Review by
Eric Hillis
Directed by: Pat Collins
Starring: Barry Ward, Anna Bederke, Philip Dolan, Lalor Roddy,
Sean McGinley, Brendan Conroy
"There's not much drama, more day to day stuff."
That's how the central figure of
That They May Face the Rising Sun attempts to describe the
book he's currently writing. It's a statement that could sum up director
Pat Collins' film, an adaptation of the final novel of
John McGahern. This is a film almost completely devoid of the
sort of elements screenwriting gurus insist are essential. There's
practically no conflict and the biggest drama comes when two old men
reenact a scene from The Playboy of the Western World. It's about the
simple joy of living day to day, of friends drifting in and out of your
life and your kitchen, of being content with your lot. It's
beautiful.
Set in pre-Celtic Tiger rural Ireland, the film will likely draw
comparisons with recent Irish films like
The Quiet Girl
and
Lakelands, but the contemporary film it has most in common with is Jim
Jarmusch's
Paterson. Like that film it's centred on a quiet man with literary pretensions
who lives with a beautiful and artistic foreign wife in a community that
looks up to him. Such are the similarities, I wonder if Jarmusch read
McGahern's novel.
Joe (Barry Ward) and Kate Ruttledge (Anna Bederke) met in
London, where the latter worked as an assistant to an art gallery owner.
They left the hustle and bustle of the English capital to begin a new
life in the west of Ireland, making a fist of running a small farm while
Kate remains in her role, making monthly trips to London. Joe has had
modest success with a previous novel and is in the process of trying to
fashion a followup. His inspiration comes from the people who wander in
and out of his life, who make up the film's supporting cast, all played
by aging men and women who possess the sort of beautifully craggy faces
we see on screen too rarely.
Like Paterson, Collins' film is largely composed of vignettes, most of which involve
some neighbour popping in for a chat with Joe and Kate, or Joe similarly
checking in with one of his elderly neighbours. There's Jamesie (Philip Dolan), a local farmer and the town gossip, who walks in a right shoulder,
left foot fashion which gives him the appearance of an inquisitive duck.

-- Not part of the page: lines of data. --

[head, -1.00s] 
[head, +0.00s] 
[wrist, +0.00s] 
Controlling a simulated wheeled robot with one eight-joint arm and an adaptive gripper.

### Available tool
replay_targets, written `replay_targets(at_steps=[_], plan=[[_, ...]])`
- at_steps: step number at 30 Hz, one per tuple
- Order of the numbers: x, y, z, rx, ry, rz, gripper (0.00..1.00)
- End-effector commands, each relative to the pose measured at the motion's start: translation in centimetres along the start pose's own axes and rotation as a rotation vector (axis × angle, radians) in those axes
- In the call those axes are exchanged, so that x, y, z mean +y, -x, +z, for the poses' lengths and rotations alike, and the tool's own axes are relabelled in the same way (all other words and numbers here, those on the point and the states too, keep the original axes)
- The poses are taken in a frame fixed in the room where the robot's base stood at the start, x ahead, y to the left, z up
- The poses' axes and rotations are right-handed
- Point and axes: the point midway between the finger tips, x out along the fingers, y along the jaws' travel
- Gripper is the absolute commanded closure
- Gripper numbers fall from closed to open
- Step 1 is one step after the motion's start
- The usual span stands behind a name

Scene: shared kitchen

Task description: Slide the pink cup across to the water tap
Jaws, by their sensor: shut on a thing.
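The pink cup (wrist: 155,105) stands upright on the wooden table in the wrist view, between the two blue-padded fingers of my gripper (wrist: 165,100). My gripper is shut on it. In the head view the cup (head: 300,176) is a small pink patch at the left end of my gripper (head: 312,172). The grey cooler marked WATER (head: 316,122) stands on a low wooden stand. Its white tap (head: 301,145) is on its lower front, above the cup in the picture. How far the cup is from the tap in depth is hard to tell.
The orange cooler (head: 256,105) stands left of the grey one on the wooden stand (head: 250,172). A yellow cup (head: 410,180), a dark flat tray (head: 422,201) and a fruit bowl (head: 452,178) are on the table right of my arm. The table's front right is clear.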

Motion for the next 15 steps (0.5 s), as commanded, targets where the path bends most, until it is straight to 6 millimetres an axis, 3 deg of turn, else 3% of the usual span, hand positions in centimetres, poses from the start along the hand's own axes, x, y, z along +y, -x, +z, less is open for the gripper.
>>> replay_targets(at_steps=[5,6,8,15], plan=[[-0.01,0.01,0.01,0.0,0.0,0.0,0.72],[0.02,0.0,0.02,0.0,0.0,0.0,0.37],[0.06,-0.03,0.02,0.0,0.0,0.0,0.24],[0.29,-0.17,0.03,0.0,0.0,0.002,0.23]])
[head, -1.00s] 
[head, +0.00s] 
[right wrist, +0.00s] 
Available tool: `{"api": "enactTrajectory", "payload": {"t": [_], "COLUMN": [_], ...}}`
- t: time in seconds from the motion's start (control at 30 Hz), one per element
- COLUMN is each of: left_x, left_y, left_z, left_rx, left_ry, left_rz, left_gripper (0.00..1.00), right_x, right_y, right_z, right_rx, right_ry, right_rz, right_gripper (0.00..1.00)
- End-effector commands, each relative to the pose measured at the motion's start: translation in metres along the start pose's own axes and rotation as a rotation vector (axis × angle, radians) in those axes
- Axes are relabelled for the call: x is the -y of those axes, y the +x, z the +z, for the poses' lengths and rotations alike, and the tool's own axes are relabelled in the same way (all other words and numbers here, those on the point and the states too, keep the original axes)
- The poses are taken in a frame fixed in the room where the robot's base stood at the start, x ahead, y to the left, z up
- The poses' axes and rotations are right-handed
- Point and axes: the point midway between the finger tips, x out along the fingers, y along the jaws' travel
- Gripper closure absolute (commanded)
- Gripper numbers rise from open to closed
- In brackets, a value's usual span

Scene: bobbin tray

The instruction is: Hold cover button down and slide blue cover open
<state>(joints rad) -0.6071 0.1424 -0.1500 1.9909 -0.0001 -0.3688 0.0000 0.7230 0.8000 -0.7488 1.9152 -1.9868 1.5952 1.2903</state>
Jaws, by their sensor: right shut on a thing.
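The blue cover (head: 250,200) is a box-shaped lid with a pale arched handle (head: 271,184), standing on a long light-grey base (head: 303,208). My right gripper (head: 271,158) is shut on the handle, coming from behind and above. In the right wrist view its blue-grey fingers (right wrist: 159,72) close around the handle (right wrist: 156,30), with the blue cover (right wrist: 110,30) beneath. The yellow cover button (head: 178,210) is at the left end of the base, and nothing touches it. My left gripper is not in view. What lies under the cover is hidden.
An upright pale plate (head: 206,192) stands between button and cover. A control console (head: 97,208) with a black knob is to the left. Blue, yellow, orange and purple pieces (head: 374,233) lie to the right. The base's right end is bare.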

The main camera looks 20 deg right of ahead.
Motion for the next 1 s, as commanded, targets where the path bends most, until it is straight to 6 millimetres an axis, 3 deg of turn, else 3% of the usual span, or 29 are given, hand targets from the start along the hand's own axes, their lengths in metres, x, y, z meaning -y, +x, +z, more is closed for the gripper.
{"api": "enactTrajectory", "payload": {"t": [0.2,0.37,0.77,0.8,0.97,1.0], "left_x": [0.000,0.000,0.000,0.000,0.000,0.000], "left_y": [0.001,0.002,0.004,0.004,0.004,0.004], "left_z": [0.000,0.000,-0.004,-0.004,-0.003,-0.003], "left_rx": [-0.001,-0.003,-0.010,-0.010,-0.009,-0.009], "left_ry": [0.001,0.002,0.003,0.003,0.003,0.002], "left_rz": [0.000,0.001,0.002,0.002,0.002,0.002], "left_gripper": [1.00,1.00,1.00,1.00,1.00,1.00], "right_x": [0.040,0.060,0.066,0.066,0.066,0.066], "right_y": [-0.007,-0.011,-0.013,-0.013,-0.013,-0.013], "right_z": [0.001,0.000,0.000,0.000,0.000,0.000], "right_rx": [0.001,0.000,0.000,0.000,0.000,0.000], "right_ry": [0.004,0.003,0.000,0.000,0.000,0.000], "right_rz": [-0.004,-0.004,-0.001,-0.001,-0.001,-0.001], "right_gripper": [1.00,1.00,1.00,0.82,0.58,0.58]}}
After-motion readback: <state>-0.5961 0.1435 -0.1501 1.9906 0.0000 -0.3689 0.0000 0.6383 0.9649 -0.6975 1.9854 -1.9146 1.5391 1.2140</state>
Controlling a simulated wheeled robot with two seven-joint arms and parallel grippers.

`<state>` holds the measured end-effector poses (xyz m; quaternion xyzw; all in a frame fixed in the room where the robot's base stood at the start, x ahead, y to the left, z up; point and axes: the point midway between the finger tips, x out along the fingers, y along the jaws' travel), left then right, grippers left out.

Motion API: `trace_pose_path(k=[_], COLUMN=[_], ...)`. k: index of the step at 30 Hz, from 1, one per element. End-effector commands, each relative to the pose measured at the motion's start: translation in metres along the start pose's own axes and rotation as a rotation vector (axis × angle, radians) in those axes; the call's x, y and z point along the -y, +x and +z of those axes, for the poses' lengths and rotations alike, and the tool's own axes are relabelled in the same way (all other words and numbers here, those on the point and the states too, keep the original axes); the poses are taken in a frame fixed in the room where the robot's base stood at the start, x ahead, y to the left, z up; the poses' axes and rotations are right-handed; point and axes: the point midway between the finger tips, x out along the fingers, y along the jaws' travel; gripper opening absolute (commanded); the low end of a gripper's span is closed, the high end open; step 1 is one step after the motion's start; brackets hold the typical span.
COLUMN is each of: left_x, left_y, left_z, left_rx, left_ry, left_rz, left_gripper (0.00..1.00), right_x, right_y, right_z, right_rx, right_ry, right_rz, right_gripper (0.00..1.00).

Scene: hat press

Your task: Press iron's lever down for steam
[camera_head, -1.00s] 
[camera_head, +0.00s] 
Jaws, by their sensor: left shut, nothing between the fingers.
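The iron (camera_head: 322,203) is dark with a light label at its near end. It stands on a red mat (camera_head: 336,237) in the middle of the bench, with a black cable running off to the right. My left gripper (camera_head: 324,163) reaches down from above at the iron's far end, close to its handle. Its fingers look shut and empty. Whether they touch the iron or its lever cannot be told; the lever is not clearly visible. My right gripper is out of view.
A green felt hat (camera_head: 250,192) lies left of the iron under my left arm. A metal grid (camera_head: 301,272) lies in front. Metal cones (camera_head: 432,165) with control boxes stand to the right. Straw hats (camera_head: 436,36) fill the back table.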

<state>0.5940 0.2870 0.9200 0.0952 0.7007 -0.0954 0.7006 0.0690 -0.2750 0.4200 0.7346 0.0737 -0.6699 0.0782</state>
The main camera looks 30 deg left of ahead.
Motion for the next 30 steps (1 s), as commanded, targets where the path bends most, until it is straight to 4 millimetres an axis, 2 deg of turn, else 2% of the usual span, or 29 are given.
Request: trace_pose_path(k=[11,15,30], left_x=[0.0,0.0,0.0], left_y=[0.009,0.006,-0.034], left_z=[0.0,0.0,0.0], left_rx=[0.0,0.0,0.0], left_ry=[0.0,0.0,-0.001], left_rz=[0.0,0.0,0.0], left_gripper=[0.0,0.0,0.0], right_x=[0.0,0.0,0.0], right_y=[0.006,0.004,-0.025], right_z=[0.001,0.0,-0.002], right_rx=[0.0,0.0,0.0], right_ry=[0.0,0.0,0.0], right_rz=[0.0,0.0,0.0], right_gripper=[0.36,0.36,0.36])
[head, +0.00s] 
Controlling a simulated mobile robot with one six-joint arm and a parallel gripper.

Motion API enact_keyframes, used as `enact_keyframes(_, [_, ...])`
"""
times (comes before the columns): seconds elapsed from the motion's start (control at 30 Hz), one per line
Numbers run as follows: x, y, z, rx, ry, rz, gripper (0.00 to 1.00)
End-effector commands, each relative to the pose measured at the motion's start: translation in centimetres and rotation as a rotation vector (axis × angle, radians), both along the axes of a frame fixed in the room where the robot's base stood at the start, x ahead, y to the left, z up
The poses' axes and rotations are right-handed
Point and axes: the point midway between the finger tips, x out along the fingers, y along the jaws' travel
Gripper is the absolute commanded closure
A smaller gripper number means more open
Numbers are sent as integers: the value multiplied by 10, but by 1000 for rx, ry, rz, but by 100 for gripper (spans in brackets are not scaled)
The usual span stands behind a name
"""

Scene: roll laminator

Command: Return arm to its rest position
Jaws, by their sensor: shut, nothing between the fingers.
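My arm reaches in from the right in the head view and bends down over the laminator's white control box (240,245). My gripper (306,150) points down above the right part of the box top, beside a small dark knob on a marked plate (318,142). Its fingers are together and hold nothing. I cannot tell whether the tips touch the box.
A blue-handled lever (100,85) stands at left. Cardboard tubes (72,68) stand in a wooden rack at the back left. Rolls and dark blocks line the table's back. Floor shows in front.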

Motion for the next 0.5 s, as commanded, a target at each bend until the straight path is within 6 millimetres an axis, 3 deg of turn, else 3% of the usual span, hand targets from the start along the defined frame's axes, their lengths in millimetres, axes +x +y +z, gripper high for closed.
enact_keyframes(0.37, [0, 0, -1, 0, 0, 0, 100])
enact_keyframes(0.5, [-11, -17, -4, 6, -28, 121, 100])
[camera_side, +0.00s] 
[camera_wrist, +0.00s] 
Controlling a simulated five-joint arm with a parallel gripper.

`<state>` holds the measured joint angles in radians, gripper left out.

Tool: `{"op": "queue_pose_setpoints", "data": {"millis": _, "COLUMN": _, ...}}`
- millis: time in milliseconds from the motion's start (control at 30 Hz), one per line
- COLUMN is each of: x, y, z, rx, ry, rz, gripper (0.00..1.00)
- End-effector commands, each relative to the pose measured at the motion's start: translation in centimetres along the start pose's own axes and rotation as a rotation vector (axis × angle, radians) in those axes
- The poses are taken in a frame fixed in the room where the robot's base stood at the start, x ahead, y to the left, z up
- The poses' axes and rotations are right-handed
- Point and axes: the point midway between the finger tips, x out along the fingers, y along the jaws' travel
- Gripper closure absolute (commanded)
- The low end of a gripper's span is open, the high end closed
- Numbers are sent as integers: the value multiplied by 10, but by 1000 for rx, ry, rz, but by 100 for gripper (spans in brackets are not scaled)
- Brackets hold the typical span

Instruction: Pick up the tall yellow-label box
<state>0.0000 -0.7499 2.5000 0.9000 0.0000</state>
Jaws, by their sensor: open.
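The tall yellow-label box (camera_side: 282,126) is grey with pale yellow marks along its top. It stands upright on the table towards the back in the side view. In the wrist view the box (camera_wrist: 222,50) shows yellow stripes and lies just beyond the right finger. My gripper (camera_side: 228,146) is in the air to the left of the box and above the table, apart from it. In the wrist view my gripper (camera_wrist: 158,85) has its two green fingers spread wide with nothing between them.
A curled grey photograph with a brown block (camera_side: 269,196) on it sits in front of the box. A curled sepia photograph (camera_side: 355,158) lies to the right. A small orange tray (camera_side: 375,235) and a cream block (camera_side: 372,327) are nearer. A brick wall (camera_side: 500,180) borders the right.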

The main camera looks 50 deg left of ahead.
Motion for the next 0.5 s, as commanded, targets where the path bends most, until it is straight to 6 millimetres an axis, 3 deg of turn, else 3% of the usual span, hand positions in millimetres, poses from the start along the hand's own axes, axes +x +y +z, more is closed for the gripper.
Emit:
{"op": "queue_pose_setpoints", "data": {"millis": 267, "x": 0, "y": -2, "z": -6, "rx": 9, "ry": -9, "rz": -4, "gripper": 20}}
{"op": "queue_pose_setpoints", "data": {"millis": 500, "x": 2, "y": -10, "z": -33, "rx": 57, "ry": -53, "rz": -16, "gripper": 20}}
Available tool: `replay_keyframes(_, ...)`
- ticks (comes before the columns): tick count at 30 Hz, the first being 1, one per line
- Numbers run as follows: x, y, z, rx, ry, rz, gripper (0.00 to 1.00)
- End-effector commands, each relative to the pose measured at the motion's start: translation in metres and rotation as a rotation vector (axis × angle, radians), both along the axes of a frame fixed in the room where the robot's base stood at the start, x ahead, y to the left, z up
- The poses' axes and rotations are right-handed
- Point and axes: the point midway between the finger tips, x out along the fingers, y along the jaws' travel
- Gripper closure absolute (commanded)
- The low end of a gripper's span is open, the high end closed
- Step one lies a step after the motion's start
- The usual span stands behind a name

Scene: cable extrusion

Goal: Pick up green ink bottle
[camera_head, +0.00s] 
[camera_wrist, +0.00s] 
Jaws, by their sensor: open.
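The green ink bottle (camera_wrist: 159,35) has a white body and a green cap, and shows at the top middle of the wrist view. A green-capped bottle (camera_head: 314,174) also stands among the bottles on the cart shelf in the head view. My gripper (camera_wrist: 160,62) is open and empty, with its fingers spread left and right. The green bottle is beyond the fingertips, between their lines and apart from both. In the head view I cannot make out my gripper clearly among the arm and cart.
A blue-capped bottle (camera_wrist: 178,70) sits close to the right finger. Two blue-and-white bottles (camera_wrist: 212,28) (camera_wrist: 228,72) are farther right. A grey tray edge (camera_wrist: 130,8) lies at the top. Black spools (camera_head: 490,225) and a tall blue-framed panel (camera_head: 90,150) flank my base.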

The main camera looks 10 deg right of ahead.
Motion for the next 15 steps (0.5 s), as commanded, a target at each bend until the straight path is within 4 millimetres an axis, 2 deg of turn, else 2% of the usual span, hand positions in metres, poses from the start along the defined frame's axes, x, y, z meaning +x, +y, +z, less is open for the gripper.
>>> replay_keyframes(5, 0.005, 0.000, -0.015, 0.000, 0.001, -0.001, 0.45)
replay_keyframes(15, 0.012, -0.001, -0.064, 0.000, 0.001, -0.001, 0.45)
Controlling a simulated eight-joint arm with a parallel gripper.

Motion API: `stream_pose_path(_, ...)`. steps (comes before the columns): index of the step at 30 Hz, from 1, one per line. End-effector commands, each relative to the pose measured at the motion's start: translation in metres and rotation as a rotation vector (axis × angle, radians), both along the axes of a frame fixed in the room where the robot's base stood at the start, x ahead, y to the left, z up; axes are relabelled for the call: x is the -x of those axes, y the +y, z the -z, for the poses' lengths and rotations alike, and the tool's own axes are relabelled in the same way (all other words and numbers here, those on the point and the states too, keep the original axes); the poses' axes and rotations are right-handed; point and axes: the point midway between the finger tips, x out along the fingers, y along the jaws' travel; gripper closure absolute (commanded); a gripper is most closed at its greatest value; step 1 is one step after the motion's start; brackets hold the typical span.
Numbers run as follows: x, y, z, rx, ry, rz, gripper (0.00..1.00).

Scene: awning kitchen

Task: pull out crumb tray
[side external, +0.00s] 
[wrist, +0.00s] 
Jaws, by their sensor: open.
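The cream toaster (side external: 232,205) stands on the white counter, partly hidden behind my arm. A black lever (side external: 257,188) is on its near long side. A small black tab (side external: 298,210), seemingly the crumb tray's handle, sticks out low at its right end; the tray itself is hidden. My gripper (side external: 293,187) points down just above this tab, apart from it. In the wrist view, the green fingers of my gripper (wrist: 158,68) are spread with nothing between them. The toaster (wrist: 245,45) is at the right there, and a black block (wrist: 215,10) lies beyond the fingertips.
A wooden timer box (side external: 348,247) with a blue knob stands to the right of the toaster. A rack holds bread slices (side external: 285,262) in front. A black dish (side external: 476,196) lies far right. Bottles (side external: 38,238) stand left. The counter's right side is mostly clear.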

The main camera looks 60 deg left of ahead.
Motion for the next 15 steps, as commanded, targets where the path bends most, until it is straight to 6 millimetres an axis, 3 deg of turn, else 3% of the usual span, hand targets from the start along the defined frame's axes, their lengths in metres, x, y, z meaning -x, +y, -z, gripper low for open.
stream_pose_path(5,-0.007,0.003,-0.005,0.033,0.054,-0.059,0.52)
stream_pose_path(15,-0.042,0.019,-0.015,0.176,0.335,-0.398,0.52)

There's Patrick (Lalor Roddy, quickly becoming one of my
favourite character actors), a cantankerous old duffer who seems skilled
at everything from carpentry to laying out the dead. There's Bill (Brendan Conroy), an intellectually challenged man whose life was damned by the stigma
of being born out of wedlock in Catholic Ireland. There's Jamesie's
brother Johnny (Sean McGinley), who occasionally returns from
England, where he works a demeaning job cleaning toilets in a car
plant.
The interactions veer from kindness to cruelty, from withholding
emotions to spitting them out as though trying to quash a fire. Joe acts
as a neutral party observing the tos and fros of men who have known each
other for longer than he's been alive. He's like Patrick Kavanagh's poet
watching life pass him by on the Inniskeen Road, but unlike Kavanagh's
narrator, there's no bitterness here. Joe doesn't feel like he's missing
out on anything. In his eyes he has it all: a woman he loves, a home in
a picture postcard landscape and work that satisfies him.
The closest the film comes to introducing conflict is when Kate's uncle
(John Olohan) arrives from London with the news that he is
planning to retire from running the family gallery and that it can only
remain in operation if Kate returns to London. Kate is given until the
following May to make a decision, and as the narrative ticks off
Christmas and New Year's Eve we grow apprehensive that Joe's idyllic
life might come to an end. Being an Irish male and thus terrified of
conflict, Joe naturally avoids broaching the subject with his wife, but
it occupies his thoughts and finds his way into his book, which morphs
into an elegy for a life he expects to soon expire.
The film itself is an elegy to a disappearing Ireland, to a time when
ambition was for those who left, while those who remained found either
contentment or madness. It's a film about pausing to take it all in,
whether it be the way the slats of a half-constructed outhouse frame the
sky or the first spring warbles of a distinctive songbird. Collins
bookmarks his scenes with images of the Irish countryside that are so
beautiful you'd happily gaze at them for the remainder of the film. But
this film is all about its human characters, and how wonderfully human
they are. We fall in love with every one of them, even those who can't
love themselves. We listen to their bad jokes, their expressions of
hope, their confessions of regret. We watch as Joe and Kate glance at
one another during someone else's monologue, and we admire how easily
they can sit in the shared silence of a love that doesn't need verbal
validation. We're touched by all of it.
That They May Face the Rising Sun is on UK/ROI VOD now.